----- DATA FOR THIS TASK
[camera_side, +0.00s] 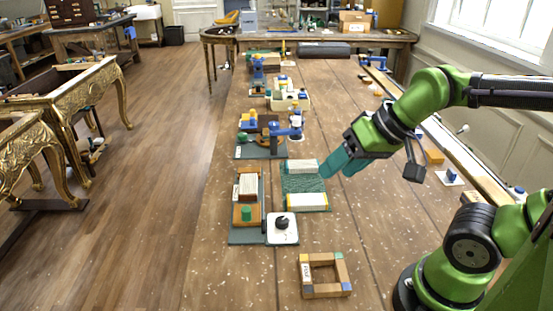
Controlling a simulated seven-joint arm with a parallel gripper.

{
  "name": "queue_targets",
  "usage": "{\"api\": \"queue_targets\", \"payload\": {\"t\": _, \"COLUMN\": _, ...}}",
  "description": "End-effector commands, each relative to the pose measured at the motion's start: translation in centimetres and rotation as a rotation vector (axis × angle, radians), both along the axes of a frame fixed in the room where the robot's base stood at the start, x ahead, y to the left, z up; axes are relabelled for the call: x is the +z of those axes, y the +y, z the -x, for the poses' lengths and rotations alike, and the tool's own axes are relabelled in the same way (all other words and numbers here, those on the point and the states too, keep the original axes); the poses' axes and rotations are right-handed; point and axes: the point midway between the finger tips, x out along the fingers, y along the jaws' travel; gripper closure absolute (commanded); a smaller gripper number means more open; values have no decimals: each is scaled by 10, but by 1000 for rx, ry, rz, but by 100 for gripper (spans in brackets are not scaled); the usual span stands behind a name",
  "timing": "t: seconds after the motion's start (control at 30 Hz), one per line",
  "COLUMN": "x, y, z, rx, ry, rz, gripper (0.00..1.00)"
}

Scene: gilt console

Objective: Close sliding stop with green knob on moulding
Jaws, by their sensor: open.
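A green knob (246,213) stands on a brown wooden piece (239,222) at the near end of a grey base plate (247,238), left of centre on the bench. A pale ribbed block (248,185) sits in a wooden frame behind the knob on the same plate. Whether the stop touches this block is too small to tell. My gripper (335,168) with teal fingers is open and empty. It is up and to the right of the knob, beside a green mat, well apart from the knob.
A white square plate with a black knob (282,222) stands right of the green knob. The green mat (305,184) carries white blocks. A square wooden frame (325,290) lies in front. Blue-handled devices (270,135) stand behind. The bench is clear at front left.

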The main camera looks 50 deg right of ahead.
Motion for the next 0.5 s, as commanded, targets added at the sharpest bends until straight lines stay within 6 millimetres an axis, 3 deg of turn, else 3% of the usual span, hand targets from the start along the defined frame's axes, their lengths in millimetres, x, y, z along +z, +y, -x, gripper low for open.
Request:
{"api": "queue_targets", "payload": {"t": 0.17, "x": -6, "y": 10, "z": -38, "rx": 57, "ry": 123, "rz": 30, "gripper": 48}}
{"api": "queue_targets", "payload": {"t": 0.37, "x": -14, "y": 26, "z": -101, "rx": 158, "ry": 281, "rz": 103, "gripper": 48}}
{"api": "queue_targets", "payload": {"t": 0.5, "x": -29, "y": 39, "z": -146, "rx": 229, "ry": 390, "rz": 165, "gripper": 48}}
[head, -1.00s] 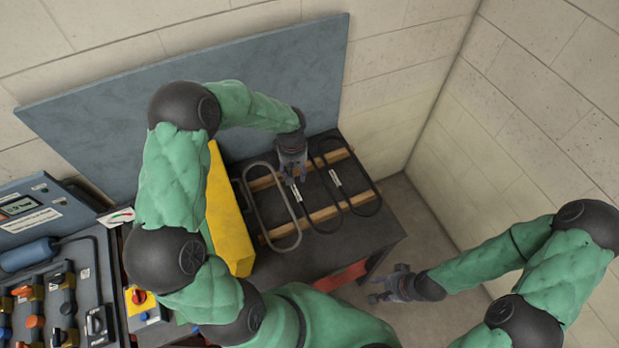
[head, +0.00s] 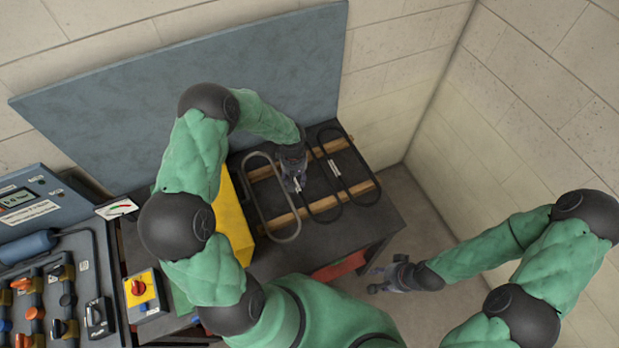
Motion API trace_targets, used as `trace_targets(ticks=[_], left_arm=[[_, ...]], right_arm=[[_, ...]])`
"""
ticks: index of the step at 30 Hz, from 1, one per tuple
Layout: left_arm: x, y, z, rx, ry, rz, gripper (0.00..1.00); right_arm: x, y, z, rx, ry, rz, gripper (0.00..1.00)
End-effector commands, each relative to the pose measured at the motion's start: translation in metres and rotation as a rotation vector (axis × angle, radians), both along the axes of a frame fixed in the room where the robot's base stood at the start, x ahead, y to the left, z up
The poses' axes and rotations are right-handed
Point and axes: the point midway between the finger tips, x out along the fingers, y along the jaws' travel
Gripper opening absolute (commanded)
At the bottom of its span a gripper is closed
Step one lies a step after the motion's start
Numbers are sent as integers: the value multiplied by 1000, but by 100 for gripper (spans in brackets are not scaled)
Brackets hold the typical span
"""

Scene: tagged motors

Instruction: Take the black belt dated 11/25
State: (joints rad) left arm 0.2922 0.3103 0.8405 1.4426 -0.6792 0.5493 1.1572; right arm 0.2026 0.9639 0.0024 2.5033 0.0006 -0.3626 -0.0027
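Several long looped belts lie side by side across two wooden slats on a dark table. The left belt (head: 259,208) looks grey. The middle belt (head: 317,219) and the right belt (head: 364,180) look black. A white tag (head: 333,168) shows between the middle and right belts; its date is too small to read. My left gripper (head: 292,188) points down over the gap between the grey belt and the middle belt, hiding part of them. Whether it touches or grips a belt cannot be told. My right gripper (head: 374,280) is open and empty beyond the table's front right edge.
A yellow block (head: 233,222) stands left of the belts. A blue-grey panel (head: 120,120) rises behind the table (head: 335,240). A control panel with knobs (head: 65,290) and a yellow-and-red switch box (head: 143,295) are at the left. A wall closes off the right side.

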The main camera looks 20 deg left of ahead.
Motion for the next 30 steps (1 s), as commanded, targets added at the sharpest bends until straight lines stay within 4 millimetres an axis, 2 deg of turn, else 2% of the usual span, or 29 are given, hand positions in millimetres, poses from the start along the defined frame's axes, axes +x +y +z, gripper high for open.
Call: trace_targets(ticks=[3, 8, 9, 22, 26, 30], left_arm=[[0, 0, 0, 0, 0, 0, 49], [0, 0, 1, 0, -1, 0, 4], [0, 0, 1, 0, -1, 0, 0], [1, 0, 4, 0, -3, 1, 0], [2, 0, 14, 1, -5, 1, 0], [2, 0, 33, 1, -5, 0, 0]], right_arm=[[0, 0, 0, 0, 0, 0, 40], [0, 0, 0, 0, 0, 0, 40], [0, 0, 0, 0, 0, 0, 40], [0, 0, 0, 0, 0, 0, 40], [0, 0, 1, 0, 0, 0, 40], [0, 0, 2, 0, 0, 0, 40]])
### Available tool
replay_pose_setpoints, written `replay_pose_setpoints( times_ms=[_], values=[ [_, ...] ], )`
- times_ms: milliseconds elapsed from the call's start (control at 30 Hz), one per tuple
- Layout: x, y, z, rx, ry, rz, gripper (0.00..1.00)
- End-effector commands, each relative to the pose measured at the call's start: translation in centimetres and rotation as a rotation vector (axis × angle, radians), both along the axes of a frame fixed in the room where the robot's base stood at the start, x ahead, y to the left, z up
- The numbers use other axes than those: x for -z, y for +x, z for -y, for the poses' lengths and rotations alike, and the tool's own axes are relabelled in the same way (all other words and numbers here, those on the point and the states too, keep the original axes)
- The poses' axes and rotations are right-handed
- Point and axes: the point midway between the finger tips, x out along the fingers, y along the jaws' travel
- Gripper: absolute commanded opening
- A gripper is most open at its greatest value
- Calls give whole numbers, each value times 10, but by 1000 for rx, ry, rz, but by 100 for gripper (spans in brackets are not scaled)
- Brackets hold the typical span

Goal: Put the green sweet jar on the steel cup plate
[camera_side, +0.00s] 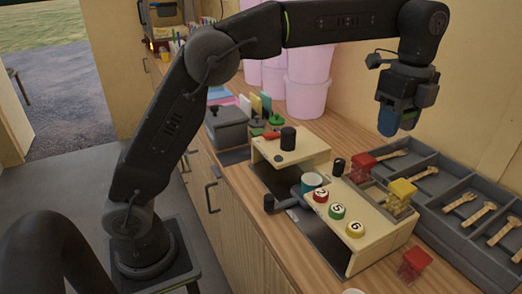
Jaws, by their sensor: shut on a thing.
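My gripper (404,112) hangs high at the right, above the counter and near the wall. It is shut on a small blue thing (387,122), whose lower end shows below the jaws; the rest is hidden by the gripper. I cannot make out a green sweet jar for certain; small green things (276,120) stand behind the cream machine. A dark metal plate (322,236), perhaps the steel cup plate, lies at the machine's front, below and left of my gripper. A teal cup (312,182) stands by the machine's middle.
The cream machine (352,208) carries numbered red, green and yellow buttons. A grey tray (448,238) with wooden scoops fills the right. Pink tubs (309,82) and a grey box (227,126) stand behind.

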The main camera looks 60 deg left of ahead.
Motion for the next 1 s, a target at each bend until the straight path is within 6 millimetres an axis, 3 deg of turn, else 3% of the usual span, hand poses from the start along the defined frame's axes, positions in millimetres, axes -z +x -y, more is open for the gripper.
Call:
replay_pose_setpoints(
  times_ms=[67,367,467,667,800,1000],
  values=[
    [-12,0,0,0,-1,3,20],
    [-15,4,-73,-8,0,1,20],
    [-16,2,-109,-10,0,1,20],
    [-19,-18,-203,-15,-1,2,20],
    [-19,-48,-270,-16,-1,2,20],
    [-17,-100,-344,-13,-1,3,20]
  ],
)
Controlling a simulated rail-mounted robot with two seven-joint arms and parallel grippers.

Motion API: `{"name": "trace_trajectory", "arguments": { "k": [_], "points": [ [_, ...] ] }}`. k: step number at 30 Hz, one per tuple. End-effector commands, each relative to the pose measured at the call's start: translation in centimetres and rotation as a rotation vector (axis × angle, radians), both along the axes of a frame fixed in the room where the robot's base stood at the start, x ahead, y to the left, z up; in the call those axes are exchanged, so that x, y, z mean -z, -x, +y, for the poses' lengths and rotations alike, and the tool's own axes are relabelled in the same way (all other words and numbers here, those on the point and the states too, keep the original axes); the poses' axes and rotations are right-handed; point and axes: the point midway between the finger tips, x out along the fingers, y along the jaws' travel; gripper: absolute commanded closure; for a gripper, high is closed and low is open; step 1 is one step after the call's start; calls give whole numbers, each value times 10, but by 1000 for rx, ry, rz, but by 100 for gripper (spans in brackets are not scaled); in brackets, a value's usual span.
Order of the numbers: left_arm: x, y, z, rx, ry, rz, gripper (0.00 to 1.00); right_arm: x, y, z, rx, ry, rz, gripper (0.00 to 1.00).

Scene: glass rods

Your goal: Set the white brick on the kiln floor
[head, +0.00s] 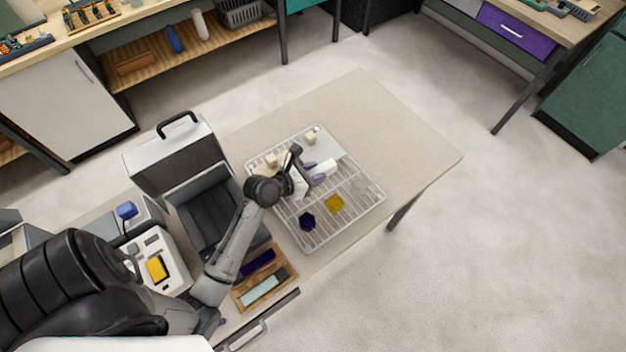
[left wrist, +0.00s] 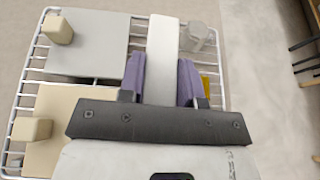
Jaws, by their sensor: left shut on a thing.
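My left gripper (head: 309,176) is shut on the white brick (head: 325,167) over the wire rack on the table. In the left wrist view, the white brick (left wrist: 164,40) stands out lengthwise between the two purple finger pads of the left gripper (left wrist: 162,82). The kiln (head: 170,158) stands left of the rack with its lid raised. Its dark grey kiln floor (head: 205,215) shows inside, with no brick on it; my left arm passes beside its right side. My right gripper is not in view.
The wire rack (head: 318,243) holds a purple hexagonal piece (head: 307,222), a yellow piece (head: 334,203) and small cream blocks (head: 271,160). A wooden tray (head: 283,287) with coloured bars lies before the kiln. A control box with a yellow panel (head: 157,268) stands left. The table's right side is clear.

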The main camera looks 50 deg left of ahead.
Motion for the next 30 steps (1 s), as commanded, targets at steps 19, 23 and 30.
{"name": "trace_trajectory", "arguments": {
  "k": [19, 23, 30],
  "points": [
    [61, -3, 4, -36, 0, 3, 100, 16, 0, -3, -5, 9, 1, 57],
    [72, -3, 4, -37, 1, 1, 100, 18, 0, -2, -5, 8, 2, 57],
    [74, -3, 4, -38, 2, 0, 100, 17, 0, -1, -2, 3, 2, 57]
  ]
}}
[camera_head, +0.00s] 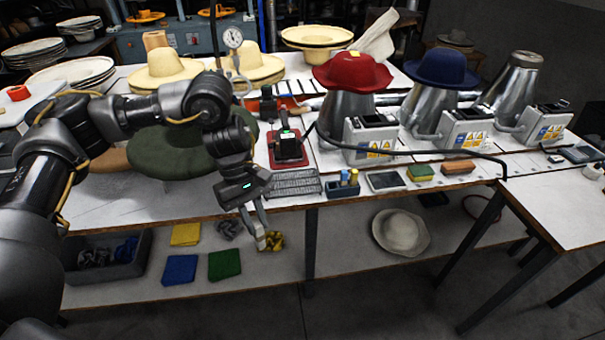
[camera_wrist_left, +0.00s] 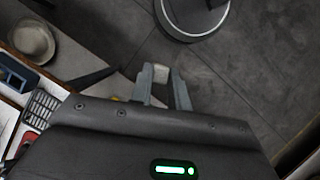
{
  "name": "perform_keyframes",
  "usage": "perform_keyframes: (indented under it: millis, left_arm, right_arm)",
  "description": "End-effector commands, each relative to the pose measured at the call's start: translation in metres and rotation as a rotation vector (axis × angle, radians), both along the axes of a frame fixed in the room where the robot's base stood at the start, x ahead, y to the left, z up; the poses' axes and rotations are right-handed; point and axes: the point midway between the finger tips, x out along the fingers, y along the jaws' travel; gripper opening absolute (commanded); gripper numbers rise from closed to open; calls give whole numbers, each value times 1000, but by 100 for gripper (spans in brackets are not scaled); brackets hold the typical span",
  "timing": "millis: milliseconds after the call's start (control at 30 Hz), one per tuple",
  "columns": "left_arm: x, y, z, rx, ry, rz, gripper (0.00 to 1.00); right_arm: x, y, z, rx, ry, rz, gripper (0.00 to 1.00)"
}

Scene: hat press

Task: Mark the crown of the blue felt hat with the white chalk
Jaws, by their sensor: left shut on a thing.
----------
Word for word, restate the lines beginning with the one that has "- Brackets hold the typical span" and ending with the one that has "Controlling a simulated rail-mounted". Keep both ends and skip any pictures.

ANSWER IN FULL>
- Brackets hold the typical span

Goal: Put the green sweet jar on the steel cup plate
[camera_side, +0.00s] 
Jaws, by their sensor: shut on a thing.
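My gripper (404,112) hangs high at the right, above the counter and near the wall. It is shut on a small blue thing (387,122), whose lower end shows below the jaws; the rest is hidden by the gripper. I cannot make out a green sweet jar for certain; small green things (276,120) stand behind the cream machine. A dark metal plate (322,236), perhaps the steel cup plate, lies at the machine's front, below and left of my gripper. A teal cup (312,182) stands by the machine's middle.
The cream machine (352,208) carries numbered red, green and yellow buttons. A grey tray (448,238) with wooden scoops fills the right. Pink tubs (309,82) and a grey box (227,126) stand behind.

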The main camera looks 60 deg left of ahead.
Motion for the next 1 s, a target at each bend until the straight path is within 6 millimetres an axis, 3 deg of turn, else 3% of the usual span, hand poses from the start along the defined frame's axes, positions in millimetres, axes -z +x -y, more is open for the gripper.
Call:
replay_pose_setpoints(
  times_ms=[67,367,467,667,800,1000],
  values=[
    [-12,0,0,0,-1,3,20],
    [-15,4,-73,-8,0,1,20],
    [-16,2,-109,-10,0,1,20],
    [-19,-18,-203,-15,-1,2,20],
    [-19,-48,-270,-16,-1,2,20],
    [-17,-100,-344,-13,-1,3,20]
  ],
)
Controlling a simulated rail-mounted robot with two seven-joint arms and parallel grippers.

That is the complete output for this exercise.